━━━ EXERCISE DATA

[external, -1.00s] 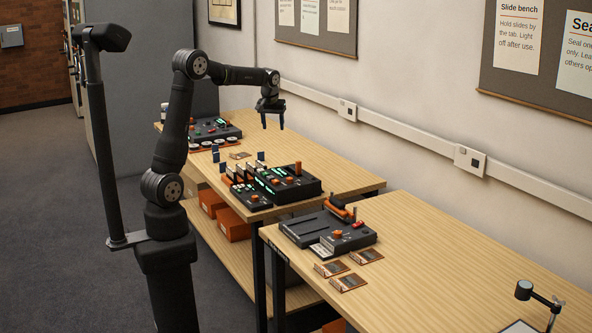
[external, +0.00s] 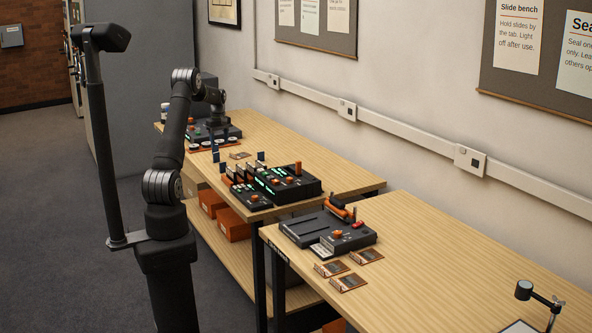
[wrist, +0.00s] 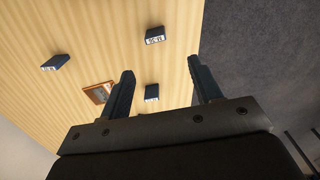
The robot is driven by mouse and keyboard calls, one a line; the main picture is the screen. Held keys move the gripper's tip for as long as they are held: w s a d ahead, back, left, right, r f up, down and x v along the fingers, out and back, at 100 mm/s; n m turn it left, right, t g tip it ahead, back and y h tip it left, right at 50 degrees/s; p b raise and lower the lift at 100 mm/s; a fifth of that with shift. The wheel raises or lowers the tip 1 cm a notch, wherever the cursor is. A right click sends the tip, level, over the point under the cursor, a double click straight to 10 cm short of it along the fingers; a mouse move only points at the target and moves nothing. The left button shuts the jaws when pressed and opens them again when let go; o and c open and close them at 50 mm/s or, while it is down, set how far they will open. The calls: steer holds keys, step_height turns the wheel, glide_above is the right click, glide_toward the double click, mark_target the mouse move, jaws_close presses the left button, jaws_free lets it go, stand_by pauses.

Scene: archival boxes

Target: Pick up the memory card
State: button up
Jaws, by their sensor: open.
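Several small dark blue cards with white labels stand on the wooden bench; I take these for memory cards. In the wrist view one card (wrist: 151,92) shows between my open fingers, a second card (wrist: 154,36) lies farther up, and a third card (wrist: 54,62) is at the left. Which one is meant is not marked. In the external view, blue cards stand at the bench's left edge (external: 215,156) and near its middle (external: 260,156). My gripper (wrist: 160,70) is open and empty, above the bench; it also shows in the external view (external: 215,142), small and dark.
A brown printed card (wrist: 98,92) lies flat beside the blue cards. A dark console with round white pieces (external: 220,132) stands behind my gripper. A slotted console with lit panels (external: 285,182) stands nearer. The bench's edge and grey floor (wrist: 260,60) are to the right in the wrist view.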

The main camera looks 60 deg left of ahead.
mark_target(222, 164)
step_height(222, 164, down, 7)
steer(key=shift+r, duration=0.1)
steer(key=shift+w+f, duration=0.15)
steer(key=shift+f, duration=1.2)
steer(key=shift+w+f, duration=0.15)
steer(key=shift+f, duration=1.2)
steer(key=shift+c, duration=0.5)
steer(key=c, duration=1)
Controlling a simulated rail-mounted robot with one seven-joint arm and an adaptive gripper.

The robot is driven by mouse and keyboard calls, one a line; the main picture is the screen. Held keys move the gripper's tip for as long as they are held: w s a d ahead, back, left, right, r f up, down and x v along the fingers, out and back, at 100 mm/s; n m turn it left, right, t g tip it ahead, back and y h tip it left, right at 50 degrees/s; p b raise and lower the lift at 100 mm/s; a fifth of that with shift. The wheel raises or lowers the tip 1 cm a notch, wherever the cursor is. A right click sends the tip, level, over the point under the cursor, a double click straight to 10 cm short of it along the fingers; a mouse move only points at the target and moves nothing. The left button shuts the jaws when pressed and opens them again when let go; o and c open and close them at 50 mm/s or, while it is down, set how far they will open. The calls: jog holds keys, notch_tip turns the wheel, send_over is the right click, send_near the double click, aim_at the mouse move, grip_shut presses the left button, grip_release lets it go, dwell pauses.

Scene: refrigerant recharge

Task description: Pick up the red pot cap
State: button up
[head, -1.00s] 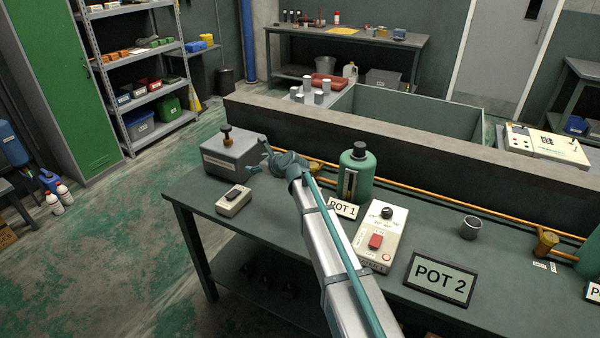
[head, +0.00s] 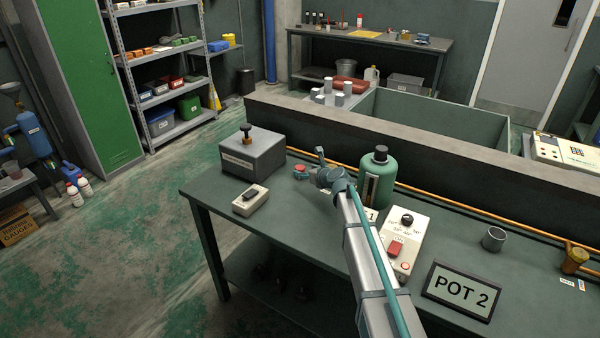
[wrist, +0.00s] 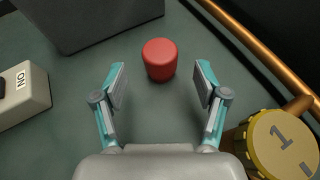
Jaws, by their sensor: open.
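The red pot cap (wrist: 160,59) is a small round-topped piece standing on the green bench top. In the wrist view it lies ahead of my gripper, centred between the fingers and slightly beyond their tips. In the head view the red cap (head: 300,171) sits right of the grey box and left of my gripper (head: 321,160). My gripper (wrist: 160,82) is open and empty, with its two teal-and-grey fingers spread apart. It does not appear to touch the cap.
A grey box (head: 252,154) with a knob stands left of the cap, with a beige switch box (head: 250,200) in front. A brass valve knob marked 1 (wrist: 280,145) is close on the right. A copper pipe (wrist: 260,52) runs behind. A green bottle (head: 378,180) stands right of my gripper.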

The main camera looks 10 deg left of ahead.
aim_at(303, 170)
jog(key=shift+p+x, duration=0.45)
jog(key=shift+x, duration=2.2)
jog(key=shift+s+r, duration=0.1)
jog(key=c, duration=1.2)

━━━━━━

== STATED TASK ==
Pictures in the data above should not be copied; transcribe everything else exactly.

== RESULT ==
[external, -1.00s] 
[external, +0.00s] 
[wrist, +0.00s] 
The robot is driven by mouse and keyboard calls, one a line; the main picture is the screen. Held keys move the gripper's tip for as long as they are held: w s a d ahead, back, left, right, r f up, down and x v along the fingers, out and back, at 100 mm/s; n m turn it left, right, t g tip it ahead, back and y h tip it left, right at 50 degrees/s; p b raise and lower the lift at 100 mm/s; a fifth of that with shift. The wheel raises or lowers the tip 1 cm a notch, wherever the cursor is. A right click sends the tip, level, over the point under the cursor, a double click straight to 10 cm short of it along the fingers; a mouse move only points at the target and moves nothing. The left button shuts the jaws when pressed and opens them again when let go; o and c open and close them at 50 mm/s or, while it is down, set how far they will open. The calls: steer holds keys, step_height turns the wheel, glide_above is the right click, glide_toward the double click, mark_target the mouse move, jaws_close presses the left button, jaws_free lets it go, stand_by pauses.

Scene: archival boxes

Target: Pick up the memory card
State: button up
Jaws, by their sensor: open.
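Several small dark blue cards with white labels stand on the wooden bench; I take these for memory cards. In the wrist view one card (wrist: 151,92) shows between my open fingers, a second card (wrist: 154,36) lies farther up, and a third card (wrist: 54,62) is at the left. Which one is meant is not marked. In the external view, blue cards stand at the bench's left edge (external: 215,156) and near its middle (external: 260,156). My gripper (wrist: 160,70) is open and empty, above the bench; it also shows in the external view (external: 215,142), small and dark.
A brown printed card (wrist: 98,92) lies flat beside the blue cards. A dark console with round white pieces (external: 220,132) stands behind my gripper. A slotted console with lit panels (external: 285,182) stands nearer. The bench's edge and grey floor (wrist: 260,60) are to the right in the wrist view.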

The main camera looks 60 deg left of ahead.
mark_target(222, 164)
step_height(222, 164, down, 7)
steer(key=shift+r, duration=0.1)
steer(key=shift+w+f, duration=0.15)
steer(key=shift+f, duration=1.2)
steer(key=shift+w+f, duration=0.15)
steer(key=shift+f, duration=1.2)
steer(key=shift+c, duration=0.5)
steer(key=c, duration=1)
Controlling a simulated rail-mounted robot with one seven-joint arm and an adaptive gripper.

The robot is driven by mouse and keyboard calls, one a line; the main picture is the screen. Held keys move the gripper's tip for as long as they are held: w s a d ahead, back, left, right, r f up, down and x v along the fingers, out and back, at 100 mm/s; n m turn it left, right, t g tip it ahead, back and y h tip it left, right at 50 degrees/s; p b raise and lower the lift at 100 mm/s; a fifth of that with shift. The wheel raises or lowers the tip 1 cm a notch, wherever the cursor is. A right click sends the tip, level, over the point under the cursor, a double click straight to 10 cm short of it along the fingers; a mouse move only points at the target and moves nothing. The left button shuts the jaws when pressed and opens them again when let go; o and c open and close them at 50 mm/s or, while it is down, set how far they will open. The calls: jog holds keys, notch_tip turns the wheel, send_over is the right click, send_near the double click, aim_at the mouse move, grip_shut presses the left button, grip_release lets it go, dwell pauses.

Scene: refrigerant recharge

Task description: Pick up the red pot cap
State: button up
[head, -1.00s] 
[head, +0.00s] 
[wrist, +0.00s] 
Jaws, by their sensor: open.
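The red pot cap (wrist: 160,59) is a small round-topped piece standing on the green bench top. In the wrist view it lies ahead of my gripper, centred between the fingers and slightly beyond their tips. In the head view the red cap (head: 300,171) sits right of the grey box and left of my gripper (head: 321,160). My gripper (wrist: 160,82) is open and empty, with its two teal-and-grey fingers spread apart. It does not appear to touch the cap.
A grey box (head: 252,154) with a knob stands left of the cap, with a beige switch box (head: 250,200) in front. A brass valve knob marked 1 (wrist: 280,145) is close on the right. A copper pipe (wrist: 260,52) runs behind. A green bottle (head: 378,180) stands right of my gripper.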

The main camera looks 10 deg left of ahead.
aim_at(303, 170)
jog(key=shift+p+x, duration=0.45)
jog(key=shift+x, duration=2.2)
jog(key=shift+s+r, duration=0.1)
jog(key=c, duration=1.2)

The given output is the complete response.